驚愕のラスト…反町隆史&杉野遥亮が見せた意外な連係プレーとは? 『オクラ~迷宮入り事件捜査~』第3話考察レビュー
火9ドラマ『オクラ~迷宮入り事件捜査~』(フジテレビ系)が放送中だ。反町隆史演じる人情味のある“昭和刑事”と、杉野遥亮演じるクールな“令和刑事”が風化寸前の事件を追うヒューマンミステリーエンターテインメント。今回は、第3話のレビューをお届けする。(文・西本沙織)【あらすじ キャスト 解説 考察 評価 レビュー】 【写真】反町隆史&杉野遥亮がカッコよすぎる…貴重な未公開写真はこちら。ドラマ『オクラ~迷宮入り事件捜査~』劇中カット一覧
未解決の爆破テロ事件
真実がわかっても、幸せな結末を迎えるとは限らない。
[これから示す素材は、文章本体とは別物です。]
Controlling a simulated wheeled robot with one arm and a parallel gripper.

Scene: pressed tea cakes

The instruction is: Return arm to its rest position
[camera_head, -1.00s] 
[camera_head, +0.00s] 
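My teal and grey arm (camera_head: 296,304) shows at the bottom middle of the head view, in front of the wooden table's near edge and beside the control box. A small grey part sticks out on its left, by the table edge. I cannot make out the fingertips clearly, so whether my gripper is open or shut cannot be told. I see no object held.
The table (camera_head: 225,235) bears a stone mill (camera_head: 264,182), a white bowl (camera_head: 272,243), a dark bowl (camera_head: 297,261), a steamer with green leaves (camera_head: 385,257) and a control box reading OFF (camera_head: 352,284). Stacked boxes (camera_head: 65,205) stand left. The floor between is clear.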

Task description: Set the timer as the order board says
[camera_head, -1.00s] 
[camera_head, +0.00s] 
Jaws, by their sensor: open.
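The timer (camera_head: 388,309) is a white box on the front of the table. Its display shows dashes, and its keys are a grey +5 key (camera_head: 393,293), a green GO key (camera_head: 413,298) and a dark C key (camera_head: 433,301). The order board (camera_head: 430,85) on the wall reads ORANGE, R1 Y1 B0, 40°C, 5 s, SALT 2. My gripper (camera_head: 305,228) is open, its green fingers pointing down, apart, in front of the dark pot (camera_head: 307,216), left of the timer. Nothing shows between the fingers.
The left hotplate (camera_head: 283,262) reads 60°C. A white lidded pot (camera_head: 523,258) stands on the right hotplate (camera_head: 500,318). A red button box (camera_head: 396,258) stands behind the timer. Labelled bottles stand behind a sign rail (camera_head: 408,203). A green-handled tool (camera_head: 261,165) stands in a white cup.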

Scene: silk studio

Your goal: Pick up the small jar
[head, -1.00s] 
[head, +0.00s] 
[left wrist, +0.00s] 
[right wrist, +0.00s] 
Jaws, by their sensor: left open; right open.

『オクラ~迷宮入り事件捜査~』第3話は、そんな未解決事件の“危うさ”と“遣る瀬なさ”に触れる。 不破利己(杉野遥亮)が飛鷹千寿(反町隆史)の正義に歩み寄り、ついにバディが本格始動。しかし、不破は飛鷹の正義の見極めを目的とし、飛鷹は捏造のカラクリを明かしつつも肝心なことは秘密のまま。相棒といってもまだまだ(仮)がついている状態で、“混ぜると危険”なアンバランスさをはらむバディであることに変わりはない。 今回オクラに届いたタレコミは、東京シンフォニーホールの爆破事件について。アメリカ国務長官を狙った未解決の爆破テロで、オクラのメンバーである牧原祈里(青木さやか)の夫が亡くなった事件でもあった。 当時の状況を神妙な面持ちで聞く飛鷹と不破だが、情報を流したのはこの2人。しかも、飛鷹に至っては祈里が事件に真っ先に反応し、その詳細を語るところまで読み切っていた。飛鷹の持つ先見の明に脱帽しながらも、彼が描いたシナリオ通りに事が進んでいくことに若干の恐ろしさを抱いてしまう。
飛鷹と不破の意外な連係プレー
この未解決事件は、警察が血眼になって捜査しても何も出てこなかった過去がある。あまりの難解さにスル―しそうなオクラの面々をなんとか軌道修正するのは、バディの不破の仕事だった。 未解決事件の捜査が開始され、飛鷹、不破、祈里の3人は真犯人“プロフェッサー”を探す。犯人の情報を握る人物を捕まえるが、祈里の定時帰宅を見届けた後、飛鷹はすぐさま解放してしまう。 実は飛鷹は“プロフェッサー”の名前も住所もすでに入手済みで、これまでの振る舞いはすべて祈里に向けてのパフォーマンス。行動の一切が事件解決からの逆算であると考えると、飛鷹や不破のちょっとした発言や動きさえも見え方が変わってくる。 さらに飛鷹と不破は井伏愁(観月ありさ)の協力のもと、犯行時に使用された遠隔リモコンの証拠をでっち上げる。捏造した証拠を犯行現場付近に隠す飛鷹と、オクラが証拠を探しに行くよう策略を練る不破。それぞれの役割に徹した、2人の意外な連係プレーが光っていた。 物語は、真犯人・蓬田晴樹の自首により急展開を迎える。犯行の動機は“妻のため”。病を抱えた妻が助かるには海外で臓器移植をするしかなく、それには莫大な金が必要だった。そんな時にかかってきた一本の電話。着信源は不明だが、ホールの一部を爆破すれば手術費用を負担するという話だった。 その言葉通り、成功報酬として大金が振り込まれ、蓬田の妻は無事助かる。しかし、その代わりに犠牲になったのが祈里の夫だ。祈里は夫を死なせた蓬田が憎くても、決して殺さないと啖呵を切る。だって、きっと夫はそんなこと望んでいないから。 「あたしは踏みとどまれてよかった」「あんたみたいにならなくてよかった」祈里の悲痛な叫びが胸を打つ。大切な人のために何かをするのは愛だが、何かをしないこともまた愛。蓬田と祈里は、そんな究極の選択によってくっきりと明暗が分かれたのだ。